▶ Stated problem:
Copy out all the lines in the records that include the word "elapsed".

▶ Available data:
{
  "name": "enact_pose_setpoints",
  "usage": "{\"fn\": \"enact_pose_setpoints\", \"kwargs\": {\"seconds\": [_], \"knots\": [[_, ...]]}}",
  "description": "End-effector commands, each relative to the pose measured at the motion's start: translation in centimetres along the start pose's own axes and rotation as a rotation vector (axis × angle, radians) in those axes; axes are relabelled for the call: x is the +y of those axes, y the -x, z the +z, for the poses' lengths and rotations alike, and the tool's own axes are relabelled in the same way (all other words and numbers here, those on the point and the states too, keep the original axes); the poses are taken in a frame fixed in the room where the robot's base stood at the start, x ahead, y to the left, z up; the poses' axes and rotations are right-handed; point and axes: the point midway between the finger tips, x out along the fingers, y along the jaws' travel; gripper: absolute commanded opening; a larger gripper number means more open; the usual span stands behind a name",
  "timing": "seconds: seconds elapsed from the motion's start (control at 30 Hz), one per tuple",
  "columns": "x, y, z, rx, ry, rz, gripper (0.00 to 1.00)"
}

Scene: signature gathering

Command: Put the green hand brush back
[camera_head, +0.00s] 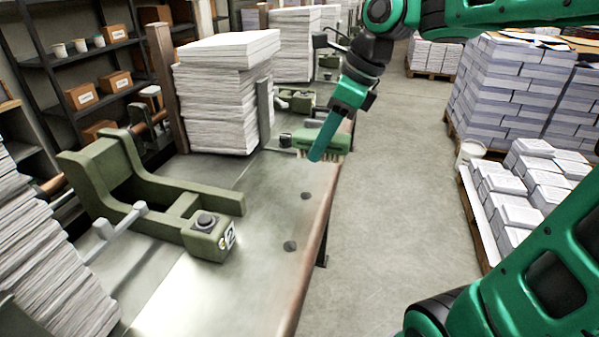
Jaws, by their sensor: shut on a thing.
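The green hand brush (303,139) has a green back and pale bristles below it. It shows at the right edge of the workbench (262,210), past the bench's middle. My gripper (318,150) comes down from above with its teal finger across the front of the brush, and it is shut on the brush. The finger hides the middle of the brush. I cannot tell whether the bristles touch the bench top or hang just above it.
An olive-green machine marked 2 (210,235) stands on the near bench. A tall paper stack (220,95) stands left of the brush. Another stack (45,265) is at near left. The aisle floor (385,200) is clear. Loaded pallets and a white bucket (470,152) stand right.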

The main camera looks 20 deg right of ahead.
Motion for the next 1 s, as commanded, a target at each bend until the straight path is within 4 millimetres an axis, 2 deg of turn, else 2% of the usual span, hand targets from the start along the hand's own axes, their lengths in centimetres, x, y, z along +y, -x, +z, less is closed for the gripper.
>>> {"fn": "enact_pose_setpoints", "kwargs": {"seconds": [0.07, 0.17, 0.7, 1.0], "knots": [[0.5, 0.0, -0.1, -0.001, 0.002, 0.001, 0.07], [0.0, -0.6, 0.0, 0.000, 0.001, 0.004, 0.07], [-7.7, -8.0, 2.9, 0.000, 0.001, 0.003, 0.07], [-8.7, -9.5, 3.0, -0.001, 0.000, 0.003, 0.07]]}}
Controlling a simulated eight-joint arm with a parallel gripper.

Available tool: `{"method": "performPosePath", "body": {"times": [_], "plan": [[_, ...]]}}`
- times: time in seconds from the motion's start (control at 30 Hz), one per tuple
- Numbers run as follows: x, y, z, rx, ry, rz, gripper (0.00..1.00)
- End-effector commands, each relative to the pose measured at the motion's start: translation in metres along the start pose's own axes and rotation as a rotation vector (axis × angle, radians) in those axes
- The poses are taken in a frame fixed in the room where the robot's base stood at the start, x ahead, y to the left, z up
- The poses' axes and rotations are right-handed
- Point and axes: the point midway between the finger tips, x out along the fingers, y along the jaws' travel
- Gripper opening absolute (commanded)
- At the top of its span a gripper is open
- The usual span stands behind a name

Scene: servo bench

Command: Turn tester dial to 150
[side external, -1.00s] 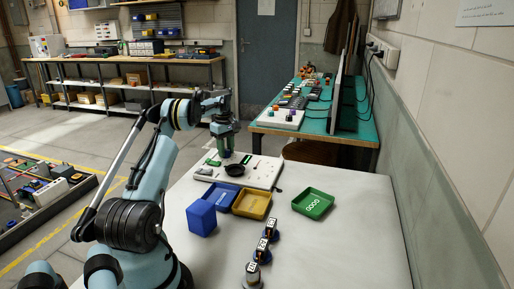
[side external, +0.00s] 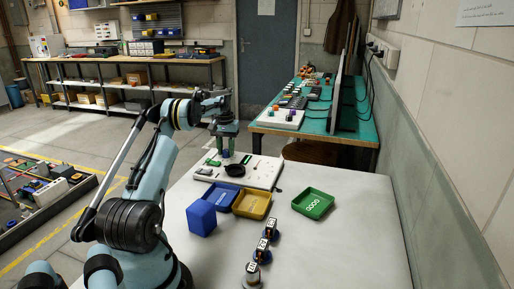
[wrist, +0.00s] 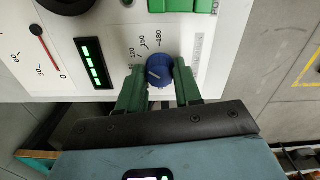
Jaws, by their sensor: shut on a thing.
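The tester is a white panel (side external: 262,174) at the far end of the white table; its face (wrist: 110,20) fills the top of the wrist view. Its blue dial (wrist: 159,65) has a printed scale with 120, 150 and 180 beside it. A pale pointer mark shows on the dial, but its exact reading is too small to tell. My gripper (wrist: 159,76) has its green fingers on either side of the dial, shut on it. In the side view my gripper (side external: 225,156) points down at the panel, and the dial is hidden.
The panel also bears a needle gauge (wrist: 45,45), a lit green bar display (wrist: 94,62) and green blocks (wrist: 178,5). Blue (side external: 221,197), yellow (side external: 252,204) and green (side external: 313,204) trays stand nearby. A blue box (side external: 202,218) and several numbered pieces (side external: 262,249) stand nearer.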

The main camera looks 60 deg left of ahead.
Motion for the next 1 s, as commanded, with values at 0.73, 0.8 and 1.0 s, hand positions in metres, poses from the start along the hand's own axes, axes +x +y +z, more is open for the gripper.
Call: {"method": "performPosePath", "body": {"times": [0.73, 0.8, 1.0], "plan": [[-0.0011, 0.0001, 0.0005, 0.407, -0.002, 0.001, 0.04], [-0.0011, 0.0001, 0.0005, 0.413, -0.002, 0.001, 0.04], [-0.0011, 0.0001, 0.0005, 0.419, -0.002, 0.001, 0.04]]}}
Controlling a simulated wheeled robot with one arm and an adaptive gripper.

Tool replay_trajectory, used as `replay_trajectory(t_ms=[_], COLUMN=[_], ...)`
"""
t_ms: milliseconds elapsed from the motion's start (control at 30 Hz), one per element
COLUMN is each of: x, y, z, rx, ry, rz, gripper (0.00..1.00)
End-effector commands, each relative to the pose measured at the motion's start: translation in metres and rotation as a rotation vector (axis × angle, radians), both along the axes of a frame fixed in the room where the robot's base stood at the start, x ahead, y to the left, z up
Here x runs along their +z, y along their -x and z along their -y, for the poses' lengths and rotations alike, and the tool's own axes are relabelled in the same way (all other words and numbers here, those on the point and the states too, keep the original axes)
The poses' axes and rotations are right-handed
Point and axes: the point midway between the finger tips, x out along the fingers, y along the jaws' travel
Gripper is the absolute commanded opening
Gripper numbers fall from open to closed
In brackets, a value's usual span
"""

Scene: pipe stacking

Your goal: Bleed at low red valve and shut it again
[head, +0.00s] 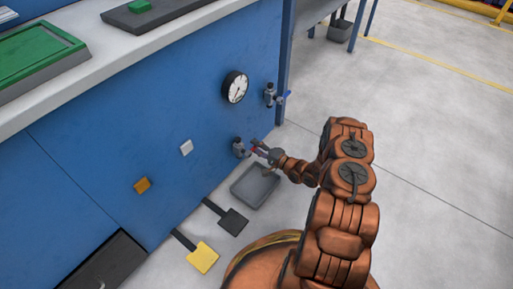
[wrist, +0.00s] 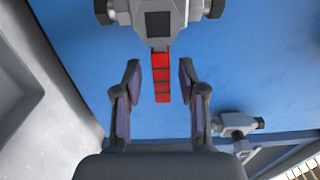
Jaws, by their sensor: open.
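The low red valve (head: 239,148) sits low on the blue panel, below the gauge. In the wrist view its grey body (wrist: 158,20) is at the top, with the red handle (wrist: 161,78) pointing toward my gripper. My gripper (wrist: 158,80) is open, with one finger on each side of the red handle and a visible gap on both sides. In the head view my gripper (head: 260,148) is at the valve, and the handle is mostly hidden by the fingers. A grey tray (head: 238,193) lies on the floor below the valve.
A gauge (head: 235,87) and a blue-handled valve (head: 270,95) are on the panel above; that valve's body also shows in the wrist view (wrist: 238,125). A black pedal (head: 233,222) and a yellow pedal (head: 203,258) are on the floor. The floor at right is clear.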

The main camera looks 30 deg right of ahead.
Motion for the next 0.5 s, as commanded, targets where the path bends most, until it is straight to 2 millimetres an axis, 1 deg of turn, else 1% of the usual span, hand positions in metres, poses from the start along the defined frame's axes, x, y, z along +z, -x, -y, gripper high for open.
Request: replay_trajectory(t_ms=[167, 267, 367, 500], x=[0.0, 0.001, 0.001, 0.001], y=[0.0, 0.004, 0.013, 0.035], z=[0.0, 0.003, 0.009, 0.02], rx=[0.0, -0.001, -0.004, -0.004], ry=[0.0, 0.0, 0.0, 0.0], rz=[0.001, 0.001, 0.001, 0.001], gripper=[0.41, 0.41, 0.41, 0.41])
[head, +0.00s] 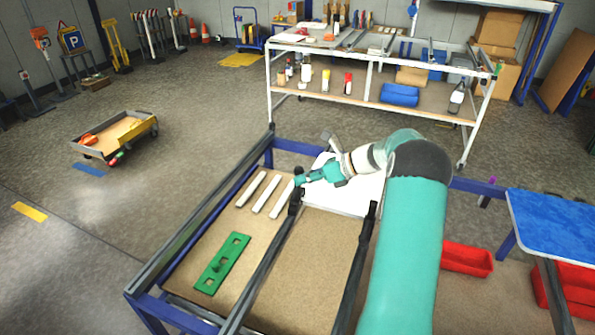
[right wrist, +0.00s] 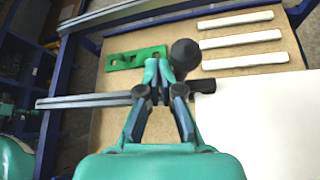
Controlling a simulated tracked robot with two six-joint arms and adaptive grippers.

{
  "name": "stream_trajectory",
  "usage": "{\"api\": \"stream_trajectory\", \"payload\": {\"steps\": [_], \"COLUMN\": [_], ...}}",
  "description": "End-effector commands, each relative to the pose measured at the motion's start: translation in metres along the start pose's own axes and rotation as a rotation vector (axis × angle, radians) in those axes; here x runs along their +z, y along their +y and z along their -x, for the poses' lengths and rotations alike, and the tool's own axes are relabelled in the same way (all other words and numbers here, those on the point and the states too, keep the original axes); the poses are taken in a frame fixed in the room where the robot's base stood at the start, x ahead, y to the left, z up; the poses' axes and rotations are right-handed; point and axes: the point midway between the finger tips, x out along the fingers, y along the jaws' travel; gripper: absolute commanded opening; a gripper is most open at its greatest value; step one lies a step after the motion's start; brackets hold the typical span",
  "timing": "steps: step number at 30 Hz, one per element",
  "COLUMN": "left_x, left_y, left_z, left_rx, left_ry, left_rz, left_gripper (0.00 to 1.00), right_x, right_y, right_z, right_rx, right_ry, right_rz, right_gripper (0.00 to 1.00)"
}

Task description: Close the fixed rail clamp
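My right gripper (head: 302,181) reaches in from the right at the far end of a dark rail (head: 268,264) on the blue-framed work table. A black clamp end (head: 295,203) sits at that rail's far end, just below my fingertips. A dark round knob (right wrist: 185,52) shows right beside the fingertips (right wrist: 158,66) in the right wrist view, and the clamp's black end (right wrist: 204,86) sticks out behind the fingers. The fingertips are together, with nothing visible between them. Whether they touch the knob or clamp I cannot tell. My left gripper is not in view.
Three white strips (head: 267,195) and a green plate with holes (head: 222,263) lie left of the rail. A second dark rail (head: 357,260) runs to the right. A white sheet (head: 350,192) lies behind. Red bins (head: 466,258) and a blue-topped table (head: 550,228) stand right.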

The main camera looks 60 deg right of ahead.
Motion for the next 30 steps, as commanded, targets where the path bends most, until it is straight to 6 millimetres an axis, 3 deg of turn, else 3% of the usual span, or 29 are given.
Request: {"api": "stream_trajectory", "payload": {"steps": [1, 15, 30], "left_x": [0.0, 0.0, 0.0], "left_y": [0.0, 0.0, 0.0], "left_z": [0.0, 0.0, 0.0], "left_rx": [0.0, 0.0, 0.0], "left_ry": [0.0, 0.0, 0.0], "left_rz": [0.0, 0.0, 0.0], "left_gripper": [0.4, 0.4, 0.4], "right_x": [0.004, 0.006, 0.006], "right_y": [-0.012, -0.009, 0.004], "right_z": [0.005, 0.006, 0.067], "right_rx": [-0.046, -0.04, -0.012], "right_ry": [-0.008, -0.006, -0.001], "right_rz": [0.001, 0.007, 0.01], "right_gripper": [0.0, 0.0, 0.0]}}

▶ Response to the task:
  "timing": "seconds: seconds elapsed from the motion's start (control at 30 Hz), one per tuple",
t_ms: milliseconds elapsed from the motion's start (control at 30 Hz), one per element

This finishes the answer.